かなり放送日から時間がたってしまいましたが、メモを取りながら番組を見ていたので、簡単ですがレポします。
0歳児の育児法について、7つの習慣を紹介していました。
1.オムツを替える時は話しかける
→0歳児でも言葉を覚える脳機能が働いているので、早く言葉を覚える効果あり。
2.「いないいないばあ」は1度に5回以上行う
→前頭連合野を鍛える効果あり。あきるまでやる。
3.子供にカラフルな色の服を着せる
→色彩感覚を鍛える効果あり。
4.おんぶをよくする
→平衡感覚を鍛えて、運動神経がよくなる。
5.幼児語を使わない
→大人語を最初から教える事で、言葉を教える二度手間を省ける。幼児語→大人語の順で教えていく時間がもったいない。
6.箸や鉛筆は最初から正しいやり方を教える
→正しいフォームを最初から身につけることで、二度手間にならない。5と同じ理由です。
7.常にどちらが好きか聞く
→人生は常に選択の連続だから。
おまけとして、子供が歩くようになってからの育児法も2つ紹介されていました。
1.0の感覚を鍛える
→数学のセンスを鍛える。
2.子どもとの約束は守る
→大人でも約束を破れば罰を受けるし、その姿をきちんと見せる。
以上ですが、詳しくは久保田さんの著書を読まなければならないと思います。
smoothさんにとって、何か参考になれば幸いです。
コメント&レポありがとうございます!
残念ながら我が家にはもはやゼロ歳児はいないのですが、これから義兄姉夫婦にそれぞれ赤ちゃんが生まれるので、機会があれば、本を買ってプレゼントしたいと思いました!
なるほど、子どもにはカラフルな服着せた方がいいんですかー。
親がモノトーン好きでも、それはダメなんですね(汗)。
あと、後半の歩くようになってからの方は、ウチの子ども二人に当てはめてみます。
ムスメはどうも算数苦手みたいだけど、何とかなるかなぁ・・・?
長文のメモ、ありがとうございました!
カラフルな服装に関しては、細かい条件について久保田さんに直接聞いてみないと何とも言えませんよね。
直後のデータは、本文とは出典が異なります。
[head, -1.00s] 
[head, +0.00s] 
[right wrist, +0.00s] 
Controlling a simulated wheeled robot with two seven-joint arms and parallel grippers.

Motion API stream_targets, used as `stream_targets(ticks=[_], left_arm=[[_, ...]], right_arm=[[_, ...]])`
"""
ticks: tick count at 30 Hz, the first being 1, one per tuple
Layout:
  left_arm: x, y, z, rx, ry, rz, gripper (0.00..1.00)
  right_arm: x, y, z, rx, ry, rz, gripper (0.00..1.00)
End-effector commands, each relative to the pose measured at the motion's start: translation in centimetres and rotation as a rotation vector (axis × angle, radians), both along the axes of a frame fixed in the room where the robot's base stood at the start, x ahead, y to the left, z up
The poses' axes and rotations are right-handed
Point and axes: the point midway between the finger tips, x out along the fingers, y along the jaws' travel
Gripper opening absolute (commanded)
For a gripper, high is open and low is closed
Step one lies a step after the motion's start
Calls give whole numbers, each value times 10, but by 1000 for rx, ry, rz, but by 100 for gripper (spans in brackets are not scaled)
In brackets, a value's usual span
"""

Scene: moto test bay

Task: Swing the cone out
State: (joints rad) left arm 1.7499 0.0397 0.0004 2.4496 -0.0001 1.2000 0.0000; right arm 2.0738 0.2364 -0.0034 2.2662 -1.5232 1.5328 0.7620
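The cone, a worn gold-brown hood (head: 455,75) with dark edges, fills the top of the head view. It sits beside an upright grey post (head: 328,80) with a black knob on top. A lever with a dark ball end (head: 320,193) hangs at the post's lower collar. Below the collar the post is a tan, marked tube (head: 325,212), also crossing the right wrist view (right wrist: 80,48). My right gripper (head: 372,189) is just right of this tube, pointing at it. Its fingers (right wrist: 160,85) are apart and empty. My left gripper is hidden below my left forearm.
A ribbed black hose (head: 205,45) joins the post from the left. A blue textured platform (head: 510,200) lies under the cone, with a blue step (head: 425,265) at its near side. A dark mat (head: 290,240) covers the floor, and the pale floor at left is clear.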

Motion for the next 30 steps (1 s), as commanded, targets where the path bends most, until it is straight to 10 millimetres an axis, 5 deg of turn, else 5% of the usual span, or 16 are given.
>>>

お子さんがどう感じるかどうかの問題になるとかと・・・
それと、久保田さんのお子さんは他の子供に比べて、言葉を覚えるスピードが格段に早かったことも紹介されていましたし、二男の方は東大に合格されているそうです。
番組のコメンテーターとして、茂木健一郎さんが出演されていましたが、「確かに、脳科学的には理に適っているとは思いますけど、それよりも久保田さんの子育てに強い関心を持っている事に注目してほしいし、久保田さんのやり方をそのまま真似るのではなく、「我が家の子育て七カ条」を作って、子育てへの関心を強める方が重要」という趣旨の事を発言していたと思います。
子育ては本当に奥深いですね。
子ども達の服については、ヨメの兄姉それぞれから、お古をもらっており、それらが普通にカラフルなので、今のところ問題はないようです(笑)。
むしろ、モノトーンの子供服の方が高そうですし。
それと、茂木さんの言われている「子育てに強い関心」というのは、なるほどですね。
昔の日本は、母親に子育ては任せっぱなしのお父さんが多かったですが、私もそうならないようにしなくては。
・・・って、残業&休出と偽ってブログやってる時点でアウトですが〜(涙)。